• [Record extracts]
- - -
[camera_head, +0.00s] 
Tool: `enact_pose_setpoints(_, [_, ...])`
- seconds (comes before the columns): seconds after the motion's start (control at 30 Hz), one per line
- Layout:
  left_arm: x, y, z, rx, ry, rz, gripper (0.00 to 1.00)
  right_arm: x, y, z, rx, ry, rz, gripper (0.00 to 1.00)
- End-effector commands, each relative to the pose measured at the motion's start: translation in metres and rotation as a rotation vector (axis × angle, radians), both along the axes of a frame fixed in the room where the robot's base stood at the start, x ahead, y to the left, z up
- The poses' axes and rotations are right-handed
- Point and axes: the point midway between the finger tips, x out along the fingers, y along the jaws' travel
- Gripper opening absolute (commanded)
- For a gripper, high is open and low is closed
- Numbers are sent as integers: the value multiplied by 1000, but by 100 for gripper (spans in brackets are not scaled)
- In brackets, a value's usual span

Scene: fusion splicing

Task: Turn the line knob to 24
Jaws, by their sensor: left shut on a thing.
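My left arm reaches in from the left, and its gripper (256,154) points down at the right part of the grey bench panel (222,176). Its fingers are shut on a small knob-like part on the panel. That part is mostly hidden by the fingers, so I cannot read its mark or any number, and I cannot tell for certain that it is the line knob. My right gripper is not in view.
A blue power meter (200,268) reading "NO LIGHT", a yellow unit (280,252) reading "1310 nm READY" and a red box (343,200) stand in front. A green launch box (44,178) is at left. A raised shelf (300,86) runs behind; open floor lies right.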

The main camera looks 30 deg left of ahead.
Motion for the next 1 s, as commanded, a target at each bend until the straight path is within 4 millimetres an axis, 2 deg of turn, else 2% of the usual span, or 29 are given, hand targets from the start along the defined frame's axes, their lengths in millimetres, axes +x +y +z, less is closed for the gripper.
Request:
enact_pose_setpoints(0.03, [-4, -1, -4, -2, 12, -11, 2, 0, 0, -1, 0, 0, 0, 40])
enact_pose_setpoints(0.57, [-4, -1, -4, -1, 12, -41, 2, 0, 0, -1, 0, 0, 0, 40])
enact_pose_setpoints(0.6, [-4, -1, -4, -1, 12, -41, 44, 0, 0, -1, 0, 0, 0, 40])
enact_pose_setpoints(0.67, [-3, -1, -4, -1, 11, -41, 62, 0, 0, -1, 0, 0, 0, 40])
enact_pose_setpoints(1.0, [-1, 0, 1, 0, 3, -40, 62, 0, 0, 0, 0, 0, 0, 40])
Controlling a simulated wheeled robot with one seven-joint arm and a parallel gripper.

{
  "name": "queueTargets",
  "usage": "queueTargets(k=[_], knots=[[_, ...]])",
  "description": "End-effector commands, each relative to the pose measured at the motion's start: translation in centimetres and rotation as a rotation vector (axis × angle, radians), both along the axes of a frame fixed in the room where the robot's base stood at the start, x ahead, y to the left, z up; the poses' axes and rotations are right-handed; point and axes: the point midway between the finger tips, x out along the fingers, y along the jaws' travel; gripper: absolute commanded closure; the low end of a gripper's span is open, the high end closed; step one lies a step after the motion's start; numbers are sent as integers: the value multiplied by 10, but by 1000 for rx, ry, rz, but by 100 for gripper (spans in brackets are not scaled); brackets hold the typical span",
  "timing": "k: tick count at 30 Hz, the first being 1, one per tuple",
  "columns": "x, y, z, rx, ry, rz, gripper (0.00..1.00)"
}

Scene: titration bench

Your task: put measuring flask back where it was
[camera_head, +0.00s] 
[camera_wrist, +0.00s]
- - -
• [Problem description]
Return every line holding the word "queueTargets" from the records.

• [Answer to the task]
  "name": "queueTargets",
  "usage": "queueTargets(k=[_], knots=[[_, ...]])",

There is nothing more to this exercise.